SSB hat sich für Sprach-DX weitgehend etabliert. FM findet man als Standard überwiegend im Mobil- und Portabelbetrieb. Digitale Übertragungssysteme für Sprache (DV = Digital Voice) werden seit einiger Zeit auch im Amateurfunk experimentell erprobt. Der für den Nutzer der Übertragungsstrecke entscheidende Unterschied zwischen den Systemen liegt in ihrem Signal-Rauschverhältnissen S/N. Besonders interessant ist da ein Vergleich bei kleinen HF-Signalen, denn das ist der Bereich, der für den DX-Amateur interessant ist.



1. Voraussetzungen

Zur Übertragung von Sprache reicht es nach empirischen Untersuchungen der CCITT aus den 1930er Jahren aus, nur das NF-Spektrum im Bereich zwischen 300 Hz und 3,4 kHz zu übertragen. Im Amateurfunk wird der Bereich bei SSB sogar auf nur noch 300 Hz bis 2,7 kHz eingeschränkt. Bereits hier sieht man, dass Funkamateure mit ganz anderen Randbedingungen arbeiten wollen, um das Signal-/Rauschverhältnis bei ausreichender Sprachverständlichkeit zu optimieren. Der NF-Frequenzbereich unterhalb von 300 Hz kann zur Datenübertragung verwendet werden. Üblich ist bei FM z.B. DCS [1] oder CTCSS [2]. Eine neue Anwendung ist das STT-System [3].
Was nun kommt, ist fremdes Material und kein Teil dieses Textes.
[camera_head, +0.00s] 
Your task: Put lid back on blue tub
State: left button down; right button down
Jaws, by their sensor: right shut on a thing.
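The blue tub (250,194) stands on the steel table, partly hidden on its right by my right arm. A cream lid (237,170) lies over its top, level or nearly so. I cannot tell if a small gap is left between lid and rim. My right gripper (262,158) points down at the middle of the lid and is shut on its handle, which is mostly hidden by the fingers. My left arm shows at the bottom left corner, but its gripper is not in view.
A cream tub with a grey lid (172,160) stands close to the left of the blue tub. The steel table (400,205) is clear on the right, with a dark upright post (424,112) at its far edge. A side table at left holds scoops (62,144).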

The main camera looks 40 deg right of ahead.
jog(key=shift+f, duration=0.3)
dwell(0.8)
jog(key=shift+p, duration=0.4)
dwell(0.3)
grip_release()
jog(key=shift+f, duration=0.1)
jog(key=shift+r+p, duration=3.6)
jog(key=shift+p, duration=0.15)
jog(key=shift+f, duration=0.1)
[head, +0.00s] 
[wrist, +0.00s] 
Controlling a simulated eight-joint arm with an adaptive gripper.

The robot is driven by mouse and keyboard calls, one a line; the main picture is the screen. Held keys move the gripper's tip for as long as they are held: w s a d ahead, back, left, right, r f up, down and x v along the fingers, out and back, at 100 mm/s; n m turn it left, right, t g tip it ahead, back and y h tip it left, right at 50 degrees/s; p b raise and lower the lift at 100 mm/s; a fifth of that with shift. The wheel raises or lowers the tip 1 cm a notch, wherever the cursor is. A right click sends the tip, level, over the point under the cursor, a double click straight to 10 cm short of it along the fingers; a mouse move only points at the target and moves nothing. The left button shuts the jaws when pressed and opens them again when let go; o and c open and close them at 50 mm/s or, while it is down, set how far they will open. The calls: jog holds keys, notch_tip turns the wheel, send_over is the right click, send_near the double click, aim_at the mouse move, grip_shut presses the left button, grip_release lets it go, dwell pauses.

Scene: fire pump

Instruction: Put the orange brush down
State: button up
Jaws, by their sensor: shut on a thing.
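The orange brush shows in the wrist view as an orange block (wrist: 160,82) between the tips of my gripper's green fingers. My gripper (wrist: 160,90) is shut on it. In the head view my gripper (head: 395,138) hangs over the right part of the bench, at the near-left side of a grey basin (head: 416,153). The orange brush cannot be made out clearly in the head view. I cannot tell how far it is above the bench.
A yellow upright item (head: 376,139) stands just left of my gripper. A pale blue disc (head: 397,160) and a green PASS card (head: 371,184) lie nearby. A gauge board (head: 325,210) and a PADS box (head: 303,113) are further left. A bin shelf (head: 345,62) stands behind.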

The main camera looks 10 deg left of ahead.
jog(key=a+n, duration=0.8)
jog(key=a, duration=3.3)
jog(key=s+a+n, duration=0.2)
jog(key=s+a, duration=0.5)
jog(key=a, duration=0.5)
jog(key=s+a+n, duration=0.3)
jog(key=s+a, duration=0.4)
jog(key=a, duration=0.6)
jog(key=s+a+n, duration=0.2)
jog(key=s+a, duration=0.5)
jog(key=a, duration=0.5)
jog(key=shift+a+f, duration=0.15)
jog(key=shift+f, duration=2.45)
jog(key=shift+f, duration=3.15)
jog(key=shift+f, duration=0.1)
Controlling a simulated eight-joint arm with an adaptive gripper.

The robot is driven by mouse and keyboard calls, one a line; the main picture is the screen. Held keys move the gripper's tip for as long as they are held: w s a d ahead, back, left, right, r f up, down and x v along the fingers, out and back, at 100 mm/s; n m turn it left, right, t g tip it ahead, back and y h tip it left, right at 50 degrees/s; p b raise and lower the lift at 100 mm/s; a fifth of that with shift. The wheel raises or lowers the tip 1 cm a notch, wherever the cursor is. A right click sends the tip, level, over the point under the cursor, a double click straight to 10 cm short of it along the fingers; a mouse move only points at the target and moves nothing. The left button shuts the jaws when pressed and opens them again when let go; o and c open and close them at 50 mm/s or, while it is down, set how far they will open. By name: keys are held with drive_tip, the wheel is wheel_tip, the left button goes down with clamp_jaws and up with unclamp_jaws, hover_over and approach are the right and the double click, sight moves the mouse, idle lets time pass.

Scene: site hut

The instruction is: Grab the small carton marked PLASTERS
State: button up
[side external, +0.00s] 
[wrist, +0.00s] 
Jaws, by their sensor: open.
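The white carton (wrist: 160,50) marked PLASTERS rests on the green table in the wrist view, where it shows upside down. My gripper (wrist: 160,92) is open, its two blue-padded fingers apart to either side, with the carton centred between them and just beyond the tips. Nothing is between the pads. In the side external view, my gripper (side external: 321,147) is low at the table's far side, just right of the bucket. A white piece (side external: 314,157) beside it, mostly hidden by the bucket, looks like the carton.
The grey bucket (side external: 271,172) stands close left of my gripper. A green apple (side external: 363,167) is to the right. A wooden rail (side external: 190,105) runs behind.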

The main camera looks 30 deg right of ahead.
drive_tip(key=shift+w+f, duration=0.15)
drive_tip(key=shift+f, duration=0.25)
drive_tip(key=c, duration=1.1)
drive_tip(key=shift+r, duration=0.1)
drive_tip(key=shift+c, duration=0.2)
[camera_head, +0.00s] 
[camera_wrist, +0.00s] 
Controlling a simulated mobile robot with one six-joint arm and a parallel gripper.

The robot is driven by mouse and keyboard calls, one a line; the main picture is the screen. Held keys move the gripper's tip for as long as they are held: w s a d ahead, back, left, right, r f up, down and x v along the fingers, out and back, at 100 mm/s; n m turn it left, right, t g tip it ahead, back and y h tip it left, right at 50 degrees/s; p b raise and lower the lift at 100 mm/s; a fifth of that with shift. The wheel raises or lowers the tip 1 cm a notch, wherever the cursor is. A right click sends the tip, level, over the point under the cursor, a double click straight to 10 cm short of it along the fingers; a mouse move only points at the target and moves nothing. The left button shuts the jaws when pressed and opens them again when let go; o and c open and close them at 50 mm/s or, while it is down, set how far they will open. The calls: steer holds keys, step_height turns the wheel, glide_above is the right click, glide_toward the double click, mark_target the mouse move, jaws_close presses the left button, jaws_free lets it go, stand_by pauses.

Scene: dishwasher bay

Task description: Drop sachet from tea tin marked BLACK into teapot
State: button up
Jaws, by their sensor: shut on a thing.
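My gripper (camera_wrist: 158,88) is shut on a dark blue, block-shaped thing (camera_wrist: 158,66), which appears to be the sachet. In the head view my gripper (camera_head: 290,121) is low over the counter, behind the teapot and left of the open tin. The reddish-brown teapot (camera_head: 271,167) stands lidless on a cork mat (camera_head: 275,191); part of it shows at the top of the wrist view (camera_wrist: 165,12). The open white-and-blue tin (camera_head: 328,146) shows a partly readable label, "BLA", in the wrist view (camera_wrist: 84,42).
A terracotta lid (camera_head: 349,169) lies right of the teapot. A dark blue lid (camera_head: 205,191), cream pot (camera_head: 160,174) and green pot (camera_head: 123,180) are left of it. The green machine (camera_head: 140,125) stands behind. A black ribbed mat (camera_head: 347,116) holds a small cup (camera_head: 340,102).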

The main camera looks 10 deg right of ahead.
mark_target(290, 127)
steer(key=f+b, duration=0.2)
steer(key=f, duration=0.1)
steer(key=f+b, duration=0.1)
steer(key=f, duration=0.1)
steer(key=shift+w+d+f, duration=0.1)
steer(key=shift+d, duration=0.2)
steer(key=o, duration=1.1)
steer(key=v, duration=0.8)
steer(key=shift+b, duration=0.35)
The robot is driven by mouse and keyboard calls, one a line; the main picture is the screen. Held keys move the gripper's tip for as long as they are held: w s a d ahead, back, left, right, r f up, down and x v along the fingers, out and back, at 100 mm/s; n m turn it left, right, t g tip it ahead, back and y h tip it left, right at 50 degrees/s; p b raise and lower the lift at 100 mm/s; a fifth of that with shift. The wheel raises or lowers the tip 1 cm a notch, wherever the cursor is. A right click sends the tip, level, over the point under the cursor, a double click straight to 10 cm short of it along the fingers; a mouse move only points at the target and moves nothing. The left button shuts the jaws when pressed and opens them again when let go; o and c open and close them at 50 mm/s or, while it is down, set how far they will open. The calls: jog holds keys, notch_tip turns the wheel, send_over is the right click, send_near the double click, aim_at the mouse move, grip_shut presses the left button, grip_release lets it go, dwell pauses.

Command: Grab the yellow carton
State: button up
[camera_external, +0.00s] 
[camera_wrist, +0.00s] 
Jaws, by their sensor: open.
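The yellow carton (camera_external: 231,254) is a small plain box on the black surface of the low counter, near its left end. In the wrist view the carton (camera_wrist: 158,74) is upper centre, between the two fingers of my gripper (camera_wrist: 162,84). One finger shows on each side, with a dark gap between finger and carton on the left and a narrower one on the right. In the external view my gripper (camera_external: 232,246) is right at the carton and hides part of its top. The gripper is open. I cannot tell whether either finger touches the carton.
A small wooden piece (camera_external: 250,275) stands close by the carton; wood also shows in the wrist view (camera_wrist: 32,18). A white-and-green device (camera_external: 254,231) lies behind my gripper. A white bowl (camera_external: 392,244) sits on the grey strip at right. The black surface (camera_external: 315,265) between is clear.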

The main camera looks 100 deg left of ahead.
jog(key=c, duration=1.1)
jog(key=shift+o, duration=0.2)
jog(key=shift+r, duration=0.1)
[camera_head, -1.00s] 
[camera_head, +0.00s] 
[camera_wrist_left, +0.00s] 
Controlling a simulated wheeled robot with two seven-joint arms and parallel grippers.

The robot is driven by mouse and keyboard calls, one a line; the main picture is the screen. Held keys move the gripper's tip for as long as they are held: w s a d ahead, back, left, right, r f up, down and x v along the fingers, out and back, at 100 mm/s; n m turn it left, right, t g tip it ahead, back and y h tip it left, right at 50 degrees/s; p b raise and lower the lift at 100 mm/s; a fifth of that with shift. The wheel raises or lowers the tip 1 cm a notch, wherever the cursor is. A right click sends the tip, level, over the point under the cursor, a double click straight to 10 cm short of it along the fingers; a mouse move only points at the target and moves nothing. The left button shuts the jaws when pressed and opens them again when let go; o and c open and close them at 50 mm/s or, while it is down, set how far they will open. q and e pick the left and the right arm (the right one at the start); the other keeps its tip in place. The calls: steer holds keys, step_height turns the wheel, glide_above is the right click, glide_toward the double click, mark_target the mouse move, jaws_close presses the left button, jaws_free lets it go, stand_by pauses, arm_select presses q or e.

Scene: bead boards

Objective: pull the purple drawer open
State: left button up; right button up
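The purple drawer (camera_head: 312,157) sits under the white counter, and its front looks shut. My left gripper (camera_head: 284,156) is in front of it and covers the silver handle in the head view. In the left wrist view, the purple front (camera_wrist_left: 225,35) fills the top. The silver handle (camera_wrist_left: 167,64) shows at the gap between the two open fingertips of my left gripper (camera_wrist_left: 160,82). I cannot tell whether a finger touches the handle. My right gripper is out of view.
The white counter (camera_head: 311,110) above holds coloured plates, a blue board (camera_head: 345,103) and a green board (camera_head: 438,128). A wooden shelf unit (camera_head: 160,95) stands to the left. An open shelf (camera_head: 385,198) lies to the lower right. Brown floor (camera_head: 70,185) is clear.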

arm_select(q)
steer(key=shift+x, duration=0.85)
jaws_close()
Zur Beurteilung der Übertragungsqualität wird das Signal-/Rauschverhältnis des NF-Kanals bestimmt. Die oft zu findende Angabe SINAD ist das logarithmische Verhältnis: (Signal + Rauschen + Verzerrungen) / (Rauschen + Verzerrungen) . Man verwendet bei der Messung Einton-Signale, weil das Herausfiltern des Testtons relativ einfach durch Notchfilter möglich ist. Meist kann man aber davon ausgehen, dass die Verzerrungen gegenüber dem Rauschen (N) und dem Signal (S) gering sind und deshalb vernachlässigt werden können. Man erhält dann das Verhältnis: (S + N) / N, das sich bei komplexen Sprachsignalen sehr viel leicher messen lässt und ohne Übersteuerung dem SINAD-Wert entspricht. Dieser Wert wird oft auch verkürzend als Signal-/Rauschverhältnis S/N bezeichnet.


2. Theoretische S/N-Verläufe

Nimmt man das nach der Demodulation erhaltene NF-S/N in Anhängigkeit von der HF-Eingangsspannung bei verschiedenen Modulationsarten auf, so kann man leicht die Vor- und Nachteile miteinander vergleichen und die individuell unterschiedlich optimalen Arbeitsbereiche bestimmen:

SN-Verlauf

Das Diagramm zeigt als schwarze Linie den S/N-Verlauf bei SSB über dem HF-S/N. Da das Rauschen N konstant ist, entspricht die X-Achse auch der dazu proportionalen HF-Signalstärke S. Das NF-S/N ist jedoch von der gesamten NF-Verarbeitung zwischen Sender und Empänger, einschliesslich der Modulationsart abhängig.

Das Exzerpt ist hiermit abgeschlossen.